Debt Collection
Illinois regulates debt collection practices by outside collection agencies. The laws do not apply to in-house collection efforts. Thus, if a store calls you about the debt, it is not subject to the laws, but if it has a collection agency call you, the collection agency is subject to the laws.
Both federal and Illinois laws apply. One part of the laws requires the collection agency to be discreet when calling the debtor at work. The debt collector may not call at work unless the debt is at least 30 days old and it has given the debtor written notice at least five days prior to the call that it intends to call the debtor at work. Debt collectors cannot call the debtor's boss or leave message with someone other than the debtor that it is trying to collect the debt.
Another part of the laws regulates the debt collector's behavior when calling. It cannot call at late hours, threaten harm, or use vulgar language.
Penalties for violating the laws are severe, so most reputable collection agencies are careful not to violate them.

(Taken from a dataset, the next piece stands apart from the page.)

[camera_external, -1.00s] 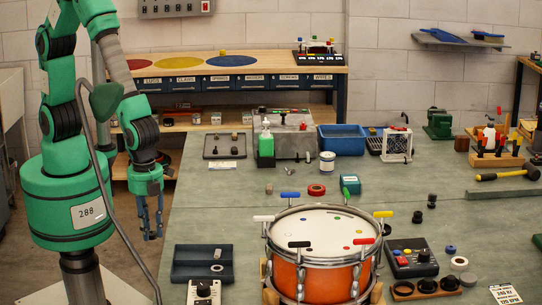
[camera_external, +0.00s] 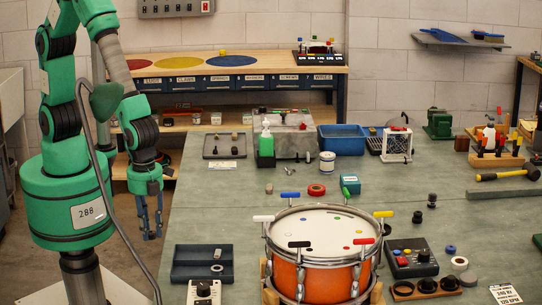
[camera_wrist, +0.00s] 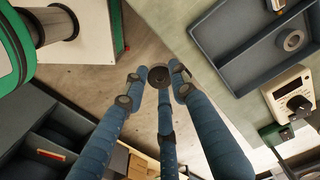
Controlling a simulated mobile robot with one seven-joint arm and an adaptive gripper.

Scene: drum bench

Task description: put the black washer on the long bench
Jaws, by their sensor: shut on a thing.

Consumer debt reports. Both federal and Illinois law regulate credit reports and who has access to them. The federal law limits who can get copies and how they can be used. If credit is denied based on the report, the creditor must tell the person applying for the credit. The state law gives a person the right to get a copy of his or her report once every 12 months. Both the federal and the state laws give the person the right to correct errors that might appear on the report.
Exemptions. Illinois, like all states, allows debtors to exempt certain essential goods from judgment or attachment. The Illinois exemptions are for an equity interest in necessary wearing apparel, a bible, school books, and family pictures not to exceed to $2,000; an equity interest in one vehicle not exceeding $1,200; an equity interest in professional books and implements not exceeding $750; professionally prescribed health aids; death benefit proceeds; and the right to receive certain other benefits, like alimony, unemployment, and Social Security.